As of Monday morning, the cheapest gas in the Tri-County was at a station in Moncks Corner selling gas for $3.09 per gallon.

Click here to find the cheapest gas near your neighborhood.

Nationally, the average price per gallon fell 5.4 cents last week, averaging $3.86 per gallon as of Monday morning. The national average is up 20.6 cents per gallon from a month ago and stands 56.6 cents higher than one year ago, according to GasBuddy data compiled from more than 11 million weekly price reports covering over 150,000 gas stations across the country.

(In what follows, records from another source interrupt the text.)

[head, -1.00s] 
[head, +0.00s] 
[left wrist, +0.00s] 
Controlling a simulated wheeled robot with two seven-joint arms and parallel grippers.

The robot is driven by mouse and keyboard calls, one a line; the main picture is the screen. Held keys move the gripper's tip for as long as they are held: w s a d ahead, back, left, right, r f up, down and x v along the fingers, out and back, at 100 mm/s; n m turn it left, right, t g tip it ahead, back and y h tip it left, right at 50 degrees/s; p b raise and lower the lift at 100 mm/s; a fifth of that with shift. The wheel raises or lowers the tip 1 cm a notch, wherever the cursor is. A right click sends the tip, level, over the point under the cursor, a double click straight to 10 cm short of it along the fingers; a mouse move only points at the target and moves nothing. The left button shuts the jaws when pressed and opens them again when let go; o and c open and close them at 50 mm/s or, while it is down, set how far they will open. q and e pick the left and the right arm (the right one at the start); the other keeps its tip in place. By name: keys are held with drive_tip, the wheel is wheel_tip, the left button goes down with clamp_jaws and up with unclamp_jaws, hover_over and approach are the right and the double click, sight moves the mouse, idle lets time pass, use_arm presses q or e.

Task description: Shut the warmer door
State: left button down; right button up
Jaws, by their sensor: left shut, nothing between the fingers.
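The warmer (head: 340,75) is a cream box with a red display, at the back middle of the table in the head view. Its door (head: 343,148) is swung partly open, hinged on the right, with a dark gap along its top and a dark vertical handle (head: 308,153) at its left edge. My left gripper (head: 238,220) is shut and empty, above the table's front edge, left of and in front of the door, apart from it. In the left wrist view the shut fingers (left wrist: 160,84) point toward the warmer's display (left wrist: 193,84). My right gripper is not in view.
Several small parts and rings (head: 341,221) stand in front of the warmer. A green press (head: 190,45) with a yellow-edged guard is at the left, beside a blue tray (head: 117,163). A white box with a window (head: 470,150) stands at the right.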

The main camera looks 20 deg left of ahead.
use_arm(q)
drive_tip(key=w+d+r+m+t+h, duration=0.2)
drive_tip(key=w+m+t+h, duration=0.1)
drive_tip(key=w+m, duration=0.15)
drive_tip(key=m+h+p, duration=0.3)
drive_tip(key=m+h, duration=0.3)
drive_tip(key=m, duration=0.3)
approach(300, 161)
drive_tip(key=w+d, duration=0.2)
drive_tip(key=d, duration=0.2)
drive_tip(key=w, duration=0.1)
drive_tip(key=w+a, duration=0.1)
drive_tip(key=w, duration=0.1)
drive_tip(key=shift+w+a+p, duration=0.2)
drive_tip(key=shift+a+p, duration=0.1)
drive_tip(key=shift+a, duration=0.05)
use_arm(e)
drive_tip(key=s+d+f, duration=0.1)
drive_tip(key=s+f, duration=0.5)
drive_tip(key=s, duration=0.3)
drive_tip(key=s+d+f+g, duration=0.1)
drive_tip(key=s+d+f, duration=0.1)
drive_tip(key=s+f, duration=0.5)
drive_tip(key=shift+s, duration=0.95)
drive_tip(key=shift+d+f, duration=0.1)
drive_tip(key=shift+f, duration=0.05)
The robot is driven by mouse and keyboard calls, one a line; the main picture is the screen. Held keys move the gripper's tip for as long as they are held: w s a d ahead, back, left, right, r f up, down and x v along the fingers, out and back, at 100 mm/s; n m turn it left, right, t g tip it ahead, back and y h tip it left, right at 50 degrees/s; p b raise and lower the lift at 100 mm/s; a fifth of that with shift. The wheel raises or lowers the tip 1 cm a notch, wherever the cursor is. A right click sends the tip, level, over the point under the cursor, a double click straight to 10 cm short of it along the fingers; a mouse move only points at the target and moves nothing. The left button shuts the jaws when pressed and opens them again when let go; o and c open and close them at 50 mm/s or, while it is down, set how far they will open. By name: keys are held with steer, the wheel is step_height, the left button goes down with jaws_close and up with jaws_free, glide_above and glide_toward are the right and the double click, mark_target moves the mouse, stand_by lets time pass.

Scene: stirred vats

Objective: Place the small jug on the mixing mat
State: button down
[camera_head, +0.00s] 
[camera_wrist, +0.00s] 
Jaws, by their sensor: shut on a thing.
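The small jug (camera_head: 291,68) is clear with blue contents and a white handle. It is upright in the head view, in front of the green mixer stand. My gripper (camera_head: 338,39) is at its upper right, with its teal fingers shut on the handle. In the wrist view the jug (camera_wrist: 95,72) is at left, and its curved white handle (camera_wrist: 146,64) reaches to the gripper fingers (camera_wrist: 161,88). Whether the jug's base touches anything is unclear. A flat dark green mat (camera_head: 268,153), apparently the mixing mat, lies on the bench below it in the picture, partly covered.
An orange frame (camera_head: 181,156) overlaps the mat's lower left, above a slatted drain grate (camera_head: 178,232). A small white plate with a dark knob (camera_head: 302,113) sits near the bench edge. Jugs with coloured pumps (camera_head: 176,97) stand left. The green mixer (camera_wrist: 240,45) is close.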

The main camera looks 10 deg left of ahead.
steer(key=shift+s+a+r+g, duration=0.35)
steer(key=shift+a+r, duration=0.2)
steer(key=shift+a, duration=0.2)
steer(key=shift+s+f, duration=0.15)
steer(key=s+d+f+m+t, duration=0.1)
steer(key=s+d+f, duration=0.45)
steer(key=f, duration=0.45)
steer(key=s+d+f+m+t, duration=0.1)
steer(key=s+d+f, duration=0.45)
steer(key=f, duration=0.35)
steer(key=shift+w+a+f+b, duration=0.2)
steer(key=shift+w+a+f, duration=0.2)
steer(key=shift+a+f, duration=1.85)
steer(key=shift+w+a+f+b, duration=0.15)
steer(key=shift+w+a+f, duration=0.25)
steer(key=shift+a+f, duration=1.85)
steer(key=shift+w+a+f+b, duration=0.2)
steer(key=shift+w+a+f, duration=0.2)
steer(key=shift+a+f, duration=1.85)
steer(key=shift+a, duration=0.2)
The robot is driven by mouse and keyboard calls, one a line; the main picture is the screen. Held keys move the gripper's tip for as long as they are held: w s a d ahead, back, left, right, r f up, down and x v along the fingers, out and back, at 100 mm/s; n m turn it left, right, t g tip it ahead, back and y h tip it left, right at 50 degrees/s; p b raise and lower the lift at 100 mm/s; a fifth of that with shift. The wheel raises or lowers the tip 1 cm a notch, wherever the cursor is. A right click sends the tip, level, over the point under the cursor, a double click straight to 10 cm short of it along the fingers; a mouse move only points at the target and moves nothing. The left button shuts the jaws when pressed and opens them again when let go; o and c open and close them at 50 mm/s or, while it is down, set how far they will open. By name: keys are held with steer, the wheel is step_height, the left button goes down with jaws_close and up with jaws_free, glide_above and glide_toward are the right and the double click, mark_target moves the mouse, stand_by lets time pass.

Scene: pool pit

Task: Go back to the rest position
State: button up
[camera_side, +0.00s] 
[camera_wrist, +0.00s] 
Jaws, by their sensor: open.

The national average price for diesel continued to rise, increasing 18.7 cents and bringing the national average to $5.06 per gallon.

“After a sharp rise in the national average over the last few weeks, we’ve seen an abrupt, yet expected decline as refinery issues have eased in the West and Great Lakes, overpowering some increases elsewhere. Though at the same time, diesel prices have soared,” Head of Petroleum Analysis at GasBuddy Patrick De Haan said. “We’ll see a continued sharp drop in gas prices on the West Coast, including areas like Las Vegas and Phoenix, which are supplied by refiners in California, as refinery outages have been addressed. The Great Lakes will see prices drift lower as BP’s Whiting refinery is soon to complete maintenance. In addition, oil prices have cooled off slightly after OPEC+’s decision to cut production, and that should slow increases elsewhere. Diesel and heating oil prices are likely to continue to rise as extremely low inventories of middle-of-the-barrel products like these two push prices higher.”